While living in a “shift-bed” apartment in the heart of New York City’s Chinatown, a household of immigrants share their stories of personal and political upheaval.

Synopsis:

Since the early days of New York’s Lower East Side tenement houses, working class people have shared beds, making such spaces a fundamental part of immigrant life. Initially documented in Jacob Riis’ now controversial late 19th Century photography, a “shift-bed” is an actual bed that is shared by people who are neither in the same family nor in a relationship. Simply put, it’s an economic necessity brought on by the challenges of urban existence. Such a bed can become a remarkable catalyst for storytelling as absolute strangers become de facto confidants.

In this provocative, hybrid documentary, the audience joins a present-day household of immigrants living together in a shift-bed apartment in the heart of Chinatown.
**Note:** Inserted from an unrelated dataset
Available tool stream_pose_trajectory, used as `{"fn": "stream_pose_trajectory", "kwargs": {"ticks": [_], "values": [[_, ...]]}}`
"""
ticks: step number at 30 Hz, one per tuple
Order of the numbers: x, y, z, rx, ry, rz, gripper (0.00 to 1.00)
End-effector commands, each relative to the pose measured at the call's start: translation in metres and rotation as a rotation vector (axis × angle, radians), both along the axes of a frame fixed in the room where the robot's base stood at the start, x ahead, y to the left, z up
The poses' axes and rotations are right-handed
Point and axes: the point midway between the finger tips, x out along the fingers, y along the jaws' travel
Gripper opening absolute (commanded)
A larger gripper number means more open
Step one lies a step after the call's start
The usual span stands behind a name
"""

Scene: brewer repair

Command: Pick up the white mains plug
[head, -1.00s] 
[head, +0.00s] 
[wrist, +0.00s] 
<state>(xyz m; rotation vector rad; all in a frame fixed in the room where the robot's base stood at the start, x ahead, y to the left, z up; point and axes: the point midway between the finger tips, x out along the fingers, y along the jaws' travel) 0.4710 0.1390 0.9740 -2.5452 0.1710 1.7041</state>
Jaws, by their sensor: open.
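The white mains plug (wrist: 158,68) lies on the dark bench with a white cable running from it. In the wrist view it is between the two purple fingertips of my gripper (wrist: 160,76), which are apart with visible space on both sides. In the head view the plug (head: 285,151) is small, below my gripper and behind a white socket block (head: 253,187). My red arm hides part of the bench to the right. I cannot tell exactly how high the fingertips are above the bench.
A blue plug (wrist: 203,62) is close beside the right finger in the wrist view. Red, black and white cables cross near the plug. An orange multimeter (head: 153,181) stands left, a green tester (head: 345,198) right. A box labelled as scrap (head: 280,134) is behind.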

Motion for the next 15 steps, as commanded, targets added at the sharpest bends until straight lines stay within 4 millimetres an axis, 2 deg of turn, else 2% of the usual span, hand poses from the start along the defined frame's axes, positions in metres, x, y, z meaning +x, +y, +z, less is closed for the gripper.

Seven characters (ages 58-78) play themselves through autobiographical monologues, verité conversations, and theatrical movement pieces. Retired seamstresses Ellen Ho and Sheut Hing Lee recount growing up in China during the turmoil of the 1950s when their families faced violence and separation under Chairman Mao’s revolutionary, yet authoritarian regime.  Yun Xiu Huang, a nightclub owner from Fujian Province, reveals his journey to the United States through the complicated economy of the “snakehead” system, facing an uphill battle as he starts over in a new city.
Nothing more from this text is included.